The crew also cares for the hanging baskets planted in the village by the Society of Little Gardens. Even with a rainy spring like we’ve had this year, the need to keep things watered is constant and time-consuming, and the rain adds its own complications to the work, like making mowing at the park a difficult proposition.
The genial Terpening has been at his post for ten years. He previously worked in the insurance business with his dad for 25 years, and is a native Saugertesian, a graduate of Saugerties High School class of 1969. Terpening says the main event of the year at Seamon Park is the Chrysanthemum Festival held on the first Sunday in October each year, which follows closely on the heels of the Garlic Festival.
They begin planting the mums around the middle of August, taking care with the timing so that the plants won’t bloom too soon. By the end of September, Terpening says, the mums have all basically bloomed and they can then tweak the arrangements for color selection and move them around for better effect. Sometimes the mums are planted according to themes – a giant peace sign made up of white mums on the hillside one year, another time a series of heart shapes (those turned out to be very popular with the brides who come to the park to take their wedding photos).
Chrysanthemums, closely related to the common daisy, are one of the earliest cultivated perennials on record, groomed for beauty as early as the 15th century by Asian gardeners before being introduced to Europe in the 17th century.
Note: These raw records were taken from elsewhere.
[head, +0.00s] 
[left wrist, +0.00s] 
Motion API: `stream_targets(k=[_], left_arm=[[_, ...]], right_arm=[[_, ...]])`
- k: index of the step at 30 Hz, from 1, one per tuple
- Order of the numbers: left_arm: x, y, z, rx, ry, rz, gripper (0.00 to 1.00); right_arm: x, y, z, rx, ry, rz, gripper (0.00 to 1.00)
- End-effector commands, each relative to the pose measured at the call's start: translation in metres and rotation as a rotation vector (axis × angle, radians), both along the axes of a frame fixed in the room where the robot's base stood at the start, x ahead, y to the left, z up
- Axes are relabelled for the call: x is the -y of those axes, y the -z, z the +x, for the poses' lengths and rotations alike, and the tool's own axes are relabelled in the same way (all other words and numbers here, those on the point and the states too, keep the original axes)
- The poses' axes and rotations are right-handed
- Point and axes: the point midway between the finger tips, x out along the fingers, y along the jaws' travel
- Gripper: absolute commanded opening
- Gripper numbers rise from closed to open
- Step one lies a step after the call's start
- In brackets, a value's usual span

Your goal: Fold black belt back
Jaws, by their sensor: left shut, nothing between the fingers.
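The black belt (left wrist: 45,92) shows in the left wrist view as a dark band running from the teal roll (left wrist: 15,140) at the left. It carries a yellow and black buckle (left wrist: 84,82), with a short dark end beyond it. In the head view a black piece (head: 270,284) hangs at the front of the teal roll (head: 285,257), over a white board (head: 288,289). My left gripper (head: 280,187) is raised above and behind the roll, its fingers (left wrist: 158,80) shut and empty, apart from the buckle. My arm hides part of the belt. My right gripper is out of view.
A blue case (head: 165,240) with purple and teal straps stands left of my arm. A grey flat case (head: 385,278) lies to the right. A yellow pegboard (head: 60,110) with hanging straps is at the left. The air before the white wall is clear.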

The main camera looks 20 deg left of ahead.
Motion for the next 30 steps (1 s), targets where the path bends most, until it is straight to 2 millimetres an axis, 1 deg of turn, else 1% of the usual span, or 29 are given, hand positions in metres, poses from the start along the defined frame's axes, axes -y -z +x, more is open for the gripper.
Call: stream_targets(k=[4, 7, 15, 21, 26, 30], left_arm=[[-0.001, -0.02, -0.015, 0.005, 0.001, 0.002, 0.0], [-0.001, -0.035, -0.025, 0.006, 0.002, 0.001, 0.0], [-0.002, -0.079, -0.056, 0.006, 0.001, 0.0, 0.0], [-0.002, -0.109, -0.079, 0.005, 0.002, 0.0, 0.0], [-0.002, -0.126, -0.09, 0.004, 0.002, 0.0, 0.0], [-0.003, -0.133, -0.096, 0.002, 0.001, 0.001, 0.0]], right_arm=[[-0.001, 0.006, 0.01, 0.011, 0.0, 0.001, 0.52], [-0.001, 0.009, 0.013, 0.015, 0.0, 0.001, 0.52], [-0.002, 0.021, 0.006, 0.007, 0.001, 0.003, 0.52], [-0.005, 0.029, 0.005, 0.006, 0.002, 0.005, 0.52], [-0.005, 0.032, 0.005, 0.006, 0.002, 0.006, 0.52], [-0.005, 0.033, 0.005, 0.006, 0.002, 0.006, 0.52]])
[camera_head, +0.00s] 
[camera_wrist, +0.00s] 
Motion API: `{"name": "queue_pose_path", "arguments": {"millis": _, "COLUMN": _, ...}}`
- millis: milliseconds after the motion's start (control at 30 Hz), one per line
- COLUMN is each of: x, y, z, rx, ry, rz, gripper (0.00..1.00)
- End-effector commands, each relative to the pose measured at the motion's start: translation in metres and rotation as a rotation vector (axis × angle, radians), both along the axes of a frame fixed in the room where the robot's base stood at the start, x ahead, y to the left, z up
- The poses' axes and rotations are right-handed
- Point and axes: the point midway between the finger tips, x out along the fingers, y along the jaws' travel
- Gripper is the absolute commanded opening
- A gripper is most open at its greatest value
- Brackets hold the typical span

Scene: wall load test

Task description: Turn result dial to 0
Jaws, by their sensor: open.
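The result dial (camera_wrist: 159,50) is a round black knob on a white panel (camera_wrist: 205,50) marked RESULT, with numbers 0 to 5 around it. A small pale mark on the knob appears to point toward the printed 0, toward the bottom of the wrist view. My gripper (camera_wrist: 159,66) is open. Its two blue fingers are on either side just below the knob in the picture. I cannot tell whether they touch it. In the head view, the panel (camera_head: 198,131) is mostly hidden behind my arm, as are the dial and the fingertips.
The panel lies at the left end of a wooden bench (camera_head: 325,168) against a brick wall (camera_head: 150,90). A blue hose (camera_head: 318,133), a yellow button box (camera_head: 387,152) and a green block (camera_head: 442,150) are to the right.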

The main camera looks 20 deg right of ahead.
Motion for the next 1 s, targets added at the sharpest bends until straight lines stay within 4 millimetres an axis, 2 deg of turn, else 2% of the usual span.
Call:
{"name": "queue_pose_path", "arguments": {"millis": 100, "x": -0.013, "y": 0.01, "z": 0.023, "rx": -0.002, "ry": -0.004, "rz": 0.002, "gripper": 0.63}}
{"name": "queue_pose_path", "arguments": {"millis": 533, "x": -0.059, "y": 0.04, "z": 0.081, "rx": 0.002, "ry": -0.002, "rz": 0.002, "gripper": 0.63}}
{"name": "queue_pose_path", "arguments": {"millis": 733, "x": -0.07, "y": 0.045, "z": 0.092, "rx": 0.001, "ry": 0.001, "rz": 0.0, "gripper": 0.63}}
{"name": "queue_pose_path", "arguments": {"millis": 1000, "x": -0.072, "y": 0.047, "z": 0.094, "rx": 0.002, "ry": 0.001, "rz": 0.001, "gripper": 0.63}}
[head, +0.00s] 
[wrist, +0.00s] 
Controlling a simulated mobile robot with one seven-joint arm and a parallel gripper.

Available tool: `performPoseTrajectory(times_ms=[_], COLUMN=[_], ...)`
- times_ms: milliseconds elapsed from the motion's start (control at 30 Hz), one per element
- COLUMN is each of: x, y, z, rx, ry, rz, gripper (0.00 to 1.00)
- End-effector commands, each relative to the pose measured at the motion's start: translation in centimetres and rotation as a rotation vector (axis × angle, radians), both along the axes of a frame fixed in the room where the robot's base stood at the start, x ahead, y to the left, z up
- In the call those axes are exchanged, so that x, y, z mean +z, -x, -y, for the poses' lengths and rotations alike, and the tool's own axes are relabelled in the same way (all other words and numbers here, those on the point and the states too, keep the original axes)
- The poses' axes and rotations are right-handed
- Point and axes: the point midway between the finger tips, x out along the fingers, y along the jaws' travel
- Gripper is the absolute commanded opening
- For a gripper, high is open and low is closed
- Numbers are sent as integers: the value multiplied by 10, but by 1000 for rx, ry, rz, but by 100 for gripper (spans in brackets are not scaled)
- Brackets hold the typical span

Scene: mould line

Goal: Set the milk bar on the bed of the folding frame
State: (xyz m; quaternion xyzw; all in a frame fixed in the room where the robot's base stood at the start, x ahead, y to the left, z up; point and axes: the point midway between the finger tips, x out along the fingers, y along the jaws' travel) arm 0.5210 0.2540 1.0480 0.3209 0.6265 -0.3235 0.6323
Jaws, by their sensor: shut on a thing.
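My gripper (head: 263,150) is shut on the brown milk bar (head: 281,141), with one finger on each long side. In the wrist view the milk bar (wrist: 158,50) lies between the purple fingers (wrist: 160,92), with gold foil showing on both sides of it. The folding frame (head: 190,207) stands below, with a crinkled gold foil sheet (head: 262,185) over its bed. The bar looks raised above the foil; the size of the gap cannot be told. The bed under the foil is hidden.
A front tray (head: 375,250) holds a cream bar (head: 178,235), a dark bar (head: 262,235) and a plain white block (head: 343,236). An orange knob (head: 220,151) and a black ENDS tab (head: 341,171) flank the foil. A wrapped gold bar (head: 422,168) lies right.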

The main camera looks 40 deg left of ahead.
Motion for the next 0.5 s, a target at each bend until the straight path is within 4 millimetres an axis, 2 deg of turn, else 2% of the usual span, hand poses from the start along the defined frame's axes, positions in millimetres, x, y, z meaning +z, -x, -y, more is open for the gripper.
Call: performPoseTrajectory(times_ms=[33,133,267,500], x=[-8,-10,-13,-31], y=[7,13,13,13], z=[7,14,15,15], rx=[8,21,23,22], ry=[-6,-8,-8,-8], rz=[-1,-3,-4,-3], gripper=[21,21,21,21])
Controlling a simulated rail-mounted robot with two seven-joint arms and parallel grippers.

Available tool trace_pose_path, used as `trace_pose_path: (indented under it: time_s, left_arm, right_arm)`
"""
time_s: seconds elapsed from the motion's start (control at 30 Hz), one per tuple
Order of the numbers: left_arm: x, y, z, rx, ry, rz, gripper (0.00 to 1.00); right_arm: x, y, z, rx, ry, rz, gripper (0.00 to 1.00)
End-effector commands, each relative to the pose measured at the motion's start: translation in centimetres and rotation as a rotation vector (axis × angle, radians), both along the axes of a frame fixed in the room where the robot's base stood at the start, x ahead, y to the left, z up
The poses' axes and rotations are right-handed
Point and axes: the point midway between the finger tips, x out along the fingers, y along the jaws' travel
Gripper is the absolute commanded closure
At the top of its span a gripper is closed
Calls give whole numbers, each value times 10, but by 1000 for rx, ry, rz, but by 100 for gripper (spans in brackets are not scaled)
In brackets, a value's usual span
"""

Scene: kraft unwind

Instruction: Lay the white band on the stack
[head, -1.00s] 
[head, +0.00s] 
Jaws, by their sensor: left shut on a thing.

There are over 1,000 varieties of mums available in a rainbow of colors, some of which will be experienced at the 46th annual Mum Festival this fall.
The park is open year-round. The Christmas lighting in December, another production assisted by the Kiwanis Club, is one reason to come out to Seamon Park in the winter. Terpening says they begin testing the lights Thanksgiving week, and as you may imagine, it takes quite some time to do that given all the lights involved. The final effect is worth it, though, transforming the park into a glowing ice-scape until the lights come down in mid-January.